Though born and raised in South Dakota, Andy’s employment in union labor relations sent him traveling and living throughout America. Once retired, Andy made Arizona his home before heading to Torrance, California, where he’s been for the past seven years. He saw a Beach Cities Health District (BCHD) flyer in the mail one day after moving to the area, and his interest was peaked. As a retiree, he was looking to get involved in volunteering, so he filled out an application and checked off several interests. When BCHD learned he had experience with the blind, they knew his personality and expertise would be helpful as an Errand Volunteer.
From 2002 – 2004, Andy volunteered to teach in Vietnam, where he worked with the blind, setting up training programs to help them build resumes and train for employment. Because of this experience, BCHD thought Andy would do great working with vision-impaired clients. Though he started with one client in 2012, Andy’s skills and expertise became an asset to BCHD and before long, Andy took on an additional two clients. “I do this because I have the resources and don’t mind using them to help others,” explained Andy.
As an Errand Volunteer, Andy assists clients with their errands, either by taking them with him or picking up items from their list for them. Growing up in a family grocery business, Andy felt at home helping people shop and decide on purchases.

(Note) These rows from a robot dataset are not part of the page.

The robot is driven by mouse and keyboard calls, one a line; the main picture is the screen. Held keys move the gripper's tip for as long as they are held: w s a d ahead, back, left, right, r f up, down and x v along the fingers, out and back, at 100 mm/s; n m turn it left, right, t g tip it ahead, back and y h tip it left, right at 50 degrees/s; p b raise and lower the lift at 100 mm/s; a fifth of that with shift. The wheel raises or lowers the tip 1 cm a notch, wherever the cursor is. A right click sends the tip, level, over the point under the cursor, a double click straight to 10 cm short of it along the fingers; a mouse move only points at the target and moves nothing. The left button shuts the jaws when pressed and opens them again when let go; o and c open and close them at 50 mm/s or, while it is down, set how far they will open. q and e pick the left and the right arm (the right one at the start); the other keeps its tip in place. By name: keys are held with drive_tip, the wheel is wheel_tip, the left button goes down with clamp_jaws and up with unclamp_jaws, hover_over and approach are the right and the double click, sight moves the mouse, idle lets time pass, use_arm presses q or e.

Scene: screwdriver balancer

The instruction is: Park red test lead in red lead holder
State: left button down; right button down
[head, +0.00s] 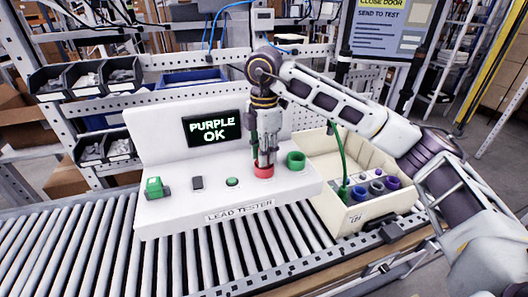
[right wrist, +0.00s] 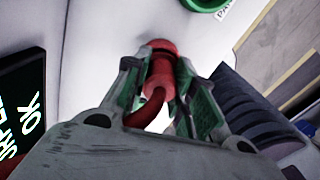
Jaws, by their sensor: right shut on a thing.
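The white lead tester (head: 175,212) has a screen reading "PURPLE OK". The red lead holder (head: 264,173) is a red ring on its top, right of centre. My right gripper (head: 265,163) points down just over this ring, its fingertips close to it. In the right wrist view the gripper (right wrist: 168,95) is shut on the red test lead (right wrist: 161,72), whose red cable bends away to the lower left. The lead's lower end is at or in the red holder; I cannot tell how deep it sits. My left gripper is not in view.
A green ring holder (head: 296,160) stands just right of the red one. A cream bin (head: 340,218) at the right holds a green lead and blue and purple parts. A green block (head: 155,187) and green button (head: 232,182) sit on the tester. Rollers (head: 60,260) run below.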

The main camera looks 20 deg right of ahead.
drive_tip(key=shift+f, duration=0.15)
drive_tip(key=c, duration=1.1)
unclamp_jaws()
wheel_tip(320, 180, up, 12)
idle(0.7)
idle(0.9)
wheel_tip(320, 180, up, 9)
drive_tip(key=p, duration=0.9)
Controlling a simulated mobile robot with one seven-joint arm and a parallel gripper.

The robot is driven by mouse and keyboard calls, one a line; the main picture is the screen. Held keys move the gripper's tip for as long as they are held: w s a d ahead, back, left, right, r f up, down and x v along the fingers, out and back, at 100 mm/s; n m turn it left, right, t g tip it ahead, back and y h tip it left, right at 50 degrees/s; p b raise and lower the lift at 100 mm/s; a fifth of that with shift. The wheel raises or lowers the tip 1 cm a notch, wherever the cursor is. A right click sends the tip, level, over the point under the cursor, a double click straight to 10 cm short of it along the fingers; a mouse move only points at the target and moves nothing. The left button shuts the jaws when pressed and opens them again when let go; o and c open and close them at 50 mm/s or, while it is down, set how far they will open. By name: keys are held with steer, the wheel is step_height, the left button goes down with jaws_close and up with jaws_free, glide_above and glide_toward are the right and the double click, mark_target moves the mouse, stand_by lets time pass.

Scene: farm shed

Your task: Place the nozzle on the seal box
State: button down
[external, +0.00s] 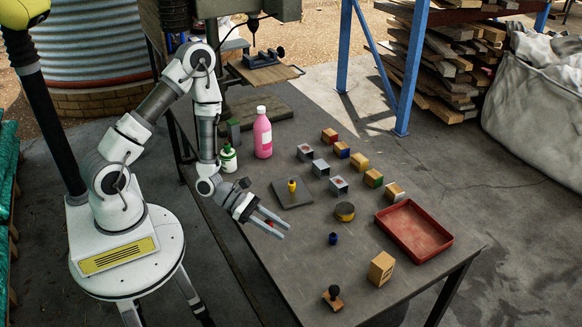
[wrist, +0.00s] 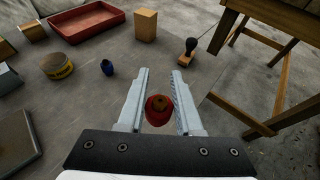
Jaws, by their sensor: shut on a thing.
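My gripper (external: 275,222) is shut on a small round red piece with a brown top, which I take as the nozzle (wrist: 158,109). The red piece sits between the two fingers; in the external view only a bit of red shows there. The gripper is over the left front side of the table, and its height above the top is hard to judge. No box is clearly marked as the seal box. A plain tan box (external: 381,269) stands upright at the front right, also seen in the wrist view (wrist: 146,25). Several small coloured and grey boxes (external: 359,161) stand farther back.
A red tray (external: 413,231) lies at the right edge. A yellow tin (external: 345,211), a blue piece (external: 333,239) and a dark-knobbed stamp (external: 333,298) stand nearby. A yellow piece (external: 292,186) is on a grey plate. Pink (external: 263,135) and green-white (external: 229,158) bottles stand behind.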

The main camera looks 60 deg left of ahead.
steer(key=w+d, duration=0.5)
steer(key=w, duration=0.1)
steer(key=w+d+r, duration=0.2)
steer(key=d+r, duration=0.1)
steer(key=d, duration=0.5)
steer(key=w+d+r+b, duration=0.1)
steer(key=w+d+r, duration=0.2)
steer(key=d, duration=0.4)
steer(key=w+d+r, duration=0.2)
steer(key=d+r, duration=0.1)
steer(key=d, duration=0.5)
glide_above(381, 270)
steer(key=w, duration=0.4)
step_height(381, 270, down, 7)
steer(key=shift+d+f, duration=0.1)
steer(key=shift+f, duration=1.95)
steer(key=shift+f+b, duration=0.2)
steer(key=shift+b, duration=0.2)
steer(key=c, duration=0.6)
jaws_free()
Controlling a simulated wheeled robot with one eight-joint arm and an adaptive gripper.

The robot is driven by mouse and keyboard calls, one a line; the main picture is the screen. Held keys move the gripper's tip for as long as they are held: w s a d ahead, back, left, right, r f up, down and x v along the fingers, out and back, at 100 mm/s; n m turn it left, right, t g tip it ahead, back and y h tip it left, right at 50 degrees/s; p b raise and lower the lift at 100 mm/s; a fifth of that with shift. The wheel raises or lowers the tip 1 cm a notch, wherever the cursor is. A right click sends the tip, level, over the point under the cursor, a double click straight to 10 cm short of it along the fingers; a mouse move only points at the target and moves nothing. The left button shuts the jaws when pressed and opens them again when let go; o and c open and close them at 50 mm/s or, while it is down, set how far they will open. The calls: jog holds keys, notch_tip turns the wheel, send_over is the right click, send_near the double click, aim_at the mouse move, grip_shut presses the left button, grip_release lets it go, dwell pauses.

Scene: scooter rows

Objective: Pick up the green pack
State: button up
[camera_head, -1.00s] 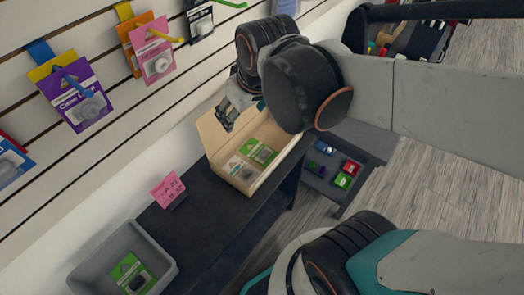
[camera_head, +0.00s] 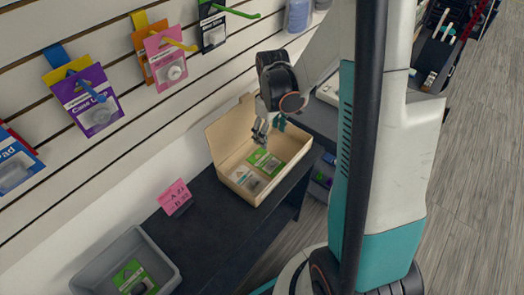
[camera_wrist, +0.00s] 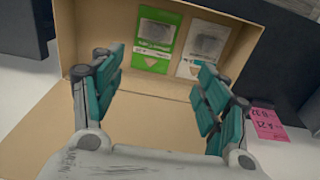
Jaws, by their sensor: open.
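A green pack (camera_head: 265,161) lies flat in an open cardboard box (camera_head: 221,140) on the dark bench. It also shows in the wrist view (camera_wrist: 155,38), green with a white panel and a dark item in it. A white and grey pack (camera_head: 247,180) lies beside it in the box and shows in the wrist view (camera_wrist: 203,46). My gripper (camera_head: 262,131) is over the box, its fingers pointing down toward the green pack. In the wrist view my gripper (camera_wrist: 158,72) is open and empty, apart from both packs. Another green pack (camera_head: 134,277) lies in a grey bin.
The grey bin (camera_head: 90,268) stands at the near end of the bench (camera_head: 200,240). A pink sign (camera_head: 174,197) stands between bin and box, and shows in the wrist view (camera_wrist: 269,124). Hanging packs, such as a purple one (camera_head: 92,103), line the slatted wall.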

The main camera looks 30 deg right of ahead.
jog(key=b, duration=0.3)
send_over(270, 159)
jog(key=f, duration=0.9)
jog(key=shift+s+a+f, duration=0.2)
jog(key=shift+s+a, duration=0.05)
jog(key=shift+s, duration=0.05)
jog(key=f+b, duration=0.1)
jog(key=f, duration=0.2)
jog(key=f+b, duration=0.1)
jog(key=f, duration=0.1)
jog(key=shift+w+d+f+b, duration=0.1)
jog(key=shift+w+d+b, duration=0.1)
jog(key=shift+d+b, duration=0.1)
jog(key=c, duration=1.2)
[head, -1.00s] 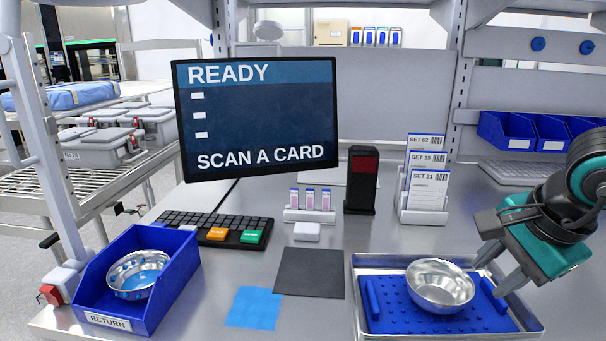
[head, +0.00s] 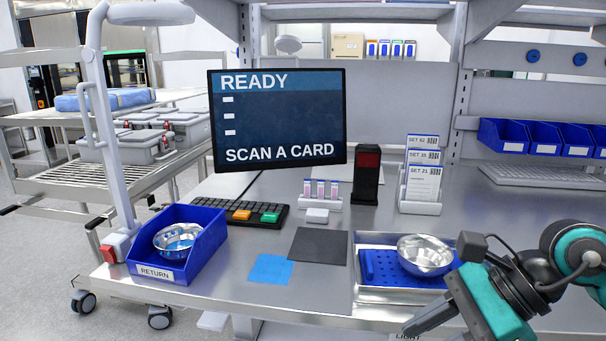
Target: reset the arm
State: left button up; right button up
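My right arm comes in from the right edge in the head view. Its gripper (head: 428,318) is low at the front edge of the bench, in front of the metal tray (head: 385,295), with its fingers pointing down and left. Only one finger shows clearly, so I cannot tell how far it is open. I see nothing held in it. A steel bowl (head: 424,252) sits on the blue perforated mat (head: 378,268) in the tray, apart from the gripper. My left gripper is not in view.
A blue RETURN bin (head: 210,258) holds another steel bowl (head: 177,238). A screen (head: 280,120) reads READY, SCAN A CARD. A keyboard (head: 195,215), dark scanner post (head: 367,175), card rack (head: 421,190), dark pad (head: 318,246) and blue cloth (head: 270,269) are on the bench.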

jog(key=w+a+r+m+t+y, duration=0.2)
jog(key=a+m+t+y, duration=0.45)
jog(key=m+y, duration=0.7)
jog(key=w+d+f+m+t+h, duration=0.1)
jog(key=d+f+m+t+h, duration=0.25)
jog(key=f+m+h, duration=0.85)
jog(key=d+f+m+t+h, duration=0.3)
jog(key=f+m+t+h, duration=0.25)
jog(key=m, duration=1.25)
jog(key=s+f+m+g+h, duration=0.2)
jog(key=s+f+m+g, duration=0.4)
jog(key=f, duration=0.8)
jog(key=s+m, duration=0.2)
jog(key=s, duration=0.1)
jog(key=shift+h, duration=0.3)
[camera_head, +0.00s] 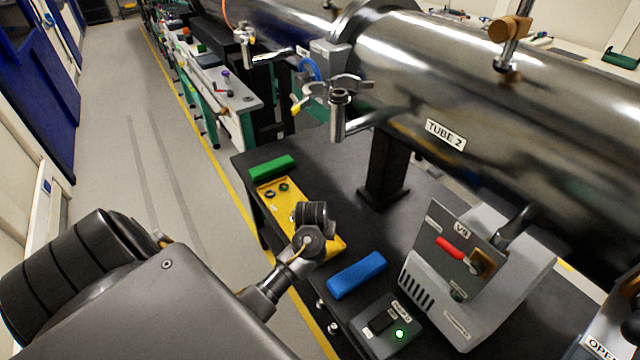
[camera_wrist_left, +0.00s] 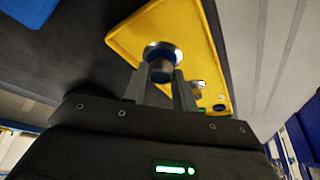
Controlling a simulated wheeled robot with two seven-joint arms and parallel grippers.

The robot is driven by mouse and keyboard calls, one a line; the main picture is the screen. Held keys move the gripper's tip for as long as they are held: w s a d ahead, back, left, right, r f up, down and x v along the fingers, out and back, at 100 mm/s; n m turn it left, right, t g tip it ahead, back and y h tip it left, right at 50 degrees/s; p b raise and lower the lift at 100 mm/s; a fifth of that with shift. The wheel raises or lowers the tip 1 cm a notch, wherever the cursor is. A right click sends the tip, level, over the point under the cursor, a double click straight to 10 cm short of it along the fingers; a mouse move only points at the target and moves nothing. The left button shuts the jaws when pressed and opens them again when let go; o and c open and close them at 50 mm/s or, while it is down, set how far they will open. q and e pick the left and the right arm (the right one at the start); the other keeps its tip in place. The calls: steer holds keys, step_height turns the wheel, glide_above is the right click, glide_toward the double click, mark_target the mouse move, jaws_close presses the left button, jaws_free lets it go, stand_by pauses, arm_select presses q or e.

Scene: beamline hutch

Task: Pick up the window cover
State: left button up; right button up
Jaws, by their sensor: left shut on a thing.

And it’s his efforts are appreciated, as Frank, one of Andy’s clients, described how thankful he is “for Andy’s consistency, dependability and availability.” The close relationship they have formed with one another is evident. “We have a great relationship and both admire each other’s intellect and life experience,” said Frank, when describing the bond that’s formed between he and Andy.
To others thinking about volunteering, Andy has these words to share: “You’ll be glad you did, and you are thanked. The rewards from being able to earn the gratitude of people with a helping hand are tremendous.” When Andy is not running errands for his three clients, one will likely find him reading or working on old radios, as he is an avid collector.
There are many older adults in the beach cities who would like help with errands. If you are interested in exploring becoming an Errand Volunteer, please fill out an application at www.bchd.org/volunteer or contact Kate Ekman email@example.com 310-374-3426 x199 for more information. If you know someone who may benefit from having an Errand Volunteer, please contact our Community Services department at 310-374-3426 x 256.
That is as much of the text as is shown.